DIRECTIVE — Begin at the top of the entries below and write out every line through the one containing "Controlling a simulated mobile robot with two", excluding pictures.

DATA LINES —
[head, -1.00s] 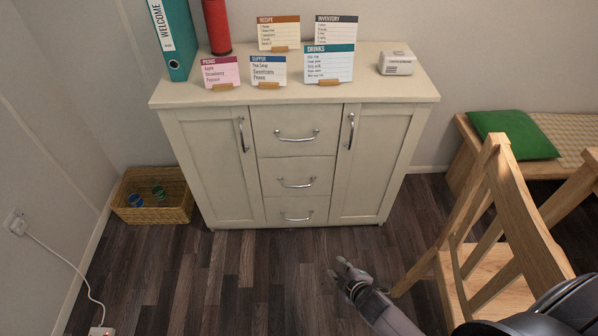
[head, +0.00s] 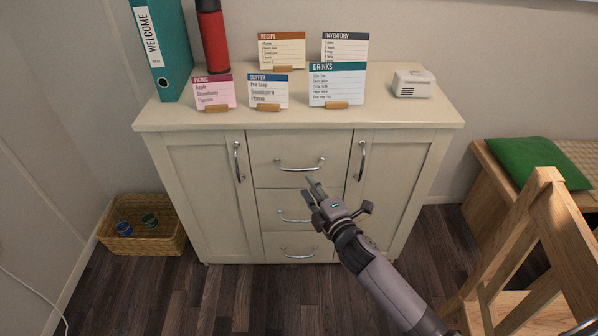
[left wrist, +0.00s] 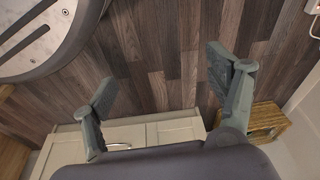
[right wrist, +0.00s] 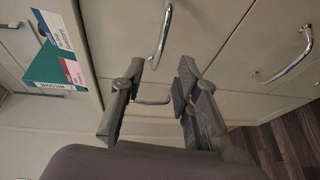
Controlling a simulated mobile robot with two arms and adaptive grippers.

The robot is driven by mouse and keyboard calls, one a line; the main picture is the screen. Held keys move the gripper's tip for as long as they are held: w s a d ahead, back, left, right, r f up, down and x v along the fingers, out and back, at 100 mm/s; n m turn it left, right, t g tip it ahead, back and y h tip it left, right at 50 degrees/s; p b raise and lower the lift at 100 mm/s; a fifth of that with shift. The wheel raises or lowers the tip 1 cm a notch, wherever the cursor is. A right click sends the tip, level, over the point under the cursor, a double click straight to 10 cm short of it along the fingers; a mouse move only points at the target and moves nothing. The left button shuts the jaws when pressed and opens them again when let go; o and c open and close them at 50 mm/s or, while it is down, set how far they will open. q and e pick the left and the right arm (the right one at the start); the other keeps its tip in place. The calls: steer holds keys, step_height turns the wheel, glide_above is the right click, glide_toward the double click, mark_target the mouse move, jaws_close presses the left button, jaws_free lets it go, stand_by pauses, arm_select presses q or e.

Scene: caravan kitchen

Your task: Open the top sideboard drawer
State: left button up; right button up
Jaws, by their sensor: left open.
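The top sideboard drawer (head: 290,148) is shut flush in the cream sideboard (head: 190,195). Its curved metal handle (head: 300,168) shows clearly in the head view. My right gripper (head: 312,184) appears just below the handle's right part, in front of the drawers, and does not hold it. In the right wrist view its fingers (right wrist: 158,85) are apart and empty, with a drawer handle (right wrist: 162,35) beyond the tips. My left gripper (left wrist: 160,90) is open and empty in the left wrist view, over the floor; it is outside the head view.
Cards, a teal binder (head: 163,50), a red flask (head: 213,40) and a small white box (head: 413,84) stand on the sideboard. A wicker basket (head: 140,240) sits at left. A wooden chair (head: 545,240) and a bench with a green cushion (head: 535,165) stand at right.

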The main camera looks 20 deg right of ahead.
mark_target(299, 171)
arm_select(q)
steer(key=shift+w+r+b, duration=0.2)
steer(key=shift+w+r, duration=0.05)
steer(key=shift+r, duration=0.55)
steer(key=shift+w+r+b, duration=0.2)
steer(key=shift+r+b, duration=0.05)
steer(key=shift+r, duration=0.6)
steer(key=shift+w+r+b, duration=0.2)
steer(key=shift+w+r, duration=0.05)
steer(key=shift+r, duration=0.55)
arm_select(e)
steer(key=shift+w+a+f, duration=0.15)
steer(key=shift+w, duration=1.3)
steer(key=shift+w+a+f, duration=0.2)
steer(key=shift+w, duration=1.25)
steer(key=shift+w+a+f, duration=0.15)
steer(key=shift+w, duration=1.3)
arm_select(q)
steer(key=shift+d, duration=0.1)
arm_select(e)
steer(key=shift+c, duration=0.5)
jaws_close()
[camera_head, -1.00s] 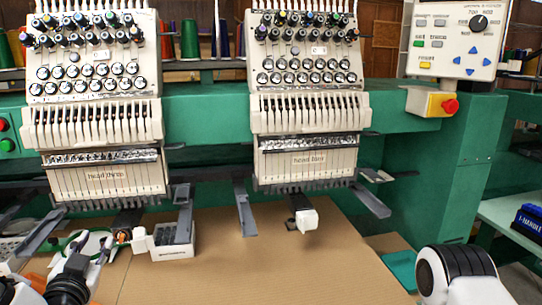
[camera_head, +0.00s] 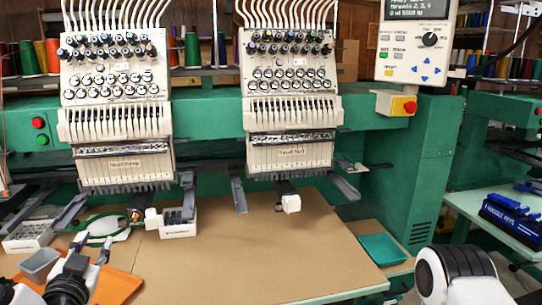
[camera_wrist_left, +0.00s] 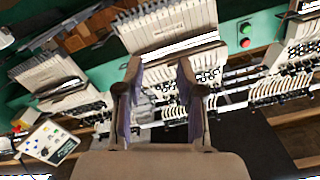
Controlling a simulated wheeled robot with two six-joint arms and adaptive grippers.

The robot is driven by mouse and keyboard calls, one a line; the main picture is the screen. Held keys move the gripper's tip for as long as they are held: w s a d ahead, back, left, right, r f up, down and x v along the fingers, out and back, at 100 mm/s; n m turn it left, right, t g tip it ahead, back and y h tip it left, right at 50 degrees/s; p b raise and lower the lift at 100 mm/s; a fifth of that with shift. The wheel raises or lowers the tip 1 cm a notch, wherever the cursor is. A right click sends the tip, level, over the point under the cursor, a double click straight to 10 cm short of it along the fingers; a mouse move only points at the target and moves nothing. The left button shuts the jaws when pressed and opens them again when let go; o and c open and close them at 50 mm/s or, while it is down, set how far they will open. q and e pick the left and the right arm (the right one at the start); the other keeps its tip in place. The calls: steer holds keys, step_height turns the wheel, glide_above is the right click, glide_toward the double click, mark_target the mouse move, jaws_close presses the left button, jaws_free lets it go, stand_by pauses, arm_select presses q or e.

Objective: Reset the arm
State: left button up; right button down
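My left gripper (camera_head: 91,244) is at the lower left of the head view, over the left part of the brown table (camera_head: 255,250). In the left wrist view, its two fingers (camera_wrist_left: 160,68) stand apart with nothing between them. The left forearm enters from the bottom left corner. A white and black link of my right arm (camera_head: 455,275) shows at the bottom right, but the right gripper is out of view.
Two embroidery heads (camera_head: 115,110) (camera_head: 290,95) stand behind the table. Near my left gripper are a green hoop (camera_head: 92,238), a grey bin (camera_head: 40,264), an orange cloth (camera_head: 118,287) and a white tray (camera_head: 178,228). A teal tray (camera_head: 385,248) lies at right. The table's middle is mostly clear.

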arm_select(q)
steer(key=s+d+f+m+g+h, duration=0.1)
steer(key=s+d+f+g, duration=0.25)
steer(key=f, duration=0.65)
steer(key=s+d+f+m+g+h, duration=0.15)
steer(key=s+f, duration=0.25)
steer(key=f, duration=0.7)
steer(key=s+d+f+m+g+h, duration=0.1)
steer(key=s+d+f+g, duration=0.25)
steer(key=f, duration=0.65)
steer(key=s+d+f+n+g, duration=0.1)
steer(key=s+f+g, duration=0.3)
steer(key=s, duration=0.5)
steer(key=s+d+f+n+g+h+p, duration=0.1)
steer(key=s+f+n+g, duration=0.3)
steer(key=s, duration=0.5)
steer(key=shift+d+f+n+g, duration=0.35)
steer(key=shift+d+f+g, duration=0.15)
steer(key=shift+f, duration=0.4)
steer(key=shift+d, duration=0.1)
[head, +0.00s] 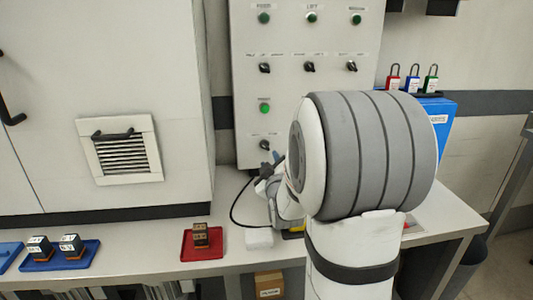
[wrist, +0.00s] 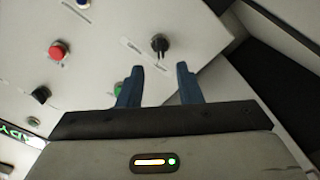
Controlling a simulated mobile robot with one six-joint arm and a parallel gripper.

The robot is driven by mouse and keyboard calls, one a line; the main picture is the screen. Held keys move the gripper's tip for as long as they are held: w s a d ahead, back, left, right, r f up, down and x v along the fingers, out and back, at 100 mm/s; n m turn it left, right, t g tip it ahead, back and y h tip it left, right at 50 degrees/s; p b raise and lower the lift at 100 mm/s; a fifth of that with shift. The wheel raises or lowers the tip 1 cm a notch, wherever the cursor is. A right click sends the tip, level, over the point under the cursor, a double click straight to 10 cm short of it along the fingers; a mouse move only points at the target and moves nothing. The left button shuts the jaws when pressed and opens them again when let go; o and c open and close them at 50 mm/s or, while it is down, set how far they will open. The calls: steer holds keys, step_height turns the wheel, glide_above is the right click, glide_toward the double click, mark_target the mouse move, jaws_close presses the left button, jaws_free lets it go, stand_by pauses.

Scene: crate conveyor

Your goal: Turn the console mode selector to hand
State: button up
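The pale console panel (head: 300,92) carries several black selector knobs under small labels that I cannot read. The lowest knob (head: 264,145) sits at the panel's lower left, below a green button. In the wrist view a black knob (wrist: 160,43) stands ahead of my gripper (wrist: 160,68), roughly in line with the gap between its blue fingers. The fingers are apart and nothing is between them. In the head view my gripper (head: 270,167) is just below the lowest knob, partly hidden by my arm. I cannot read which way the knob is set.
Three padlocks (head: 412,78) stand on a blue box (head: 440,120) at right. On the bench are a red tray (head: 187,246) with a dark block and a blue tray (head: 64,258) with two blocks. In the wrist view a red button (wrist: 59,50) and another knob (wrist: 40,95) are left.

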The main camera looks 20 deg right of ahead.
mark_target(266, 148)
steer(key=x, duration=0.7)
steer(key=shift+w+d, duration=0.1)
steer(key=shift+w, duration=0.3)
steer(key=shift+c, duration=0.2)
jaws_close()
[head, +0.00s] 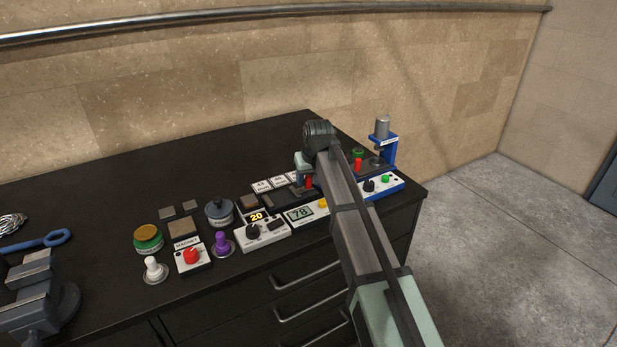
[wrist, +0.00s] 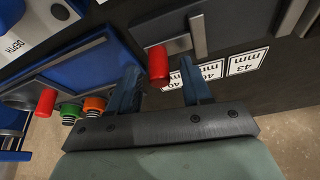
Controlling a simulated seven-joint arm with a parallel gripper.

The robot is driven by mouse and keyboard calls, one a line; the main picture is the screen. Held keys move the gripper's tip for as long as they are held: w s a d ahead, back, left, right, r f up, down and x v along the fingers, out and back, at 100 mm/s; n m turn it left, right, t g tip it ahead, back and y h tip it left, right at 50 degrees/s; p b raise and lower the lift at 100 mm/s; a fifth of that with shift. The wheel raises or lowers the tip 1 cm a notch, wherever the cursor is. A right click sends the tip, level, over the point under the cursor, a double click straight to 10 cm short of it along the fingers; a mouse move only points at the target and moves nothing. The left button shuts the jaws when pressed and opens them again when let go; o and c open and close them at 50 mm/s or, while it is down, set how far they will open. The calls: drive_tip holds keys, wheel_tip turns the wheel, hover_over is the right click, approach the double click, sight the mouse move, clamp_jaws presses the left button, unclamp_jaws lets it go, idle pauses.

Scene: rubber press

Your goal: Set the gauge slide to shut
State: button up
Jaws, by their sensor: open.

RESPONSE TO THE EXERCISE —
[head, -1.00s] 
[head, +0.00s] 
[left wrist, +0.00s] 
[right wrist, +0.00s] 
Controlling a simulated mobile robot with two arms and adaptive grippers.

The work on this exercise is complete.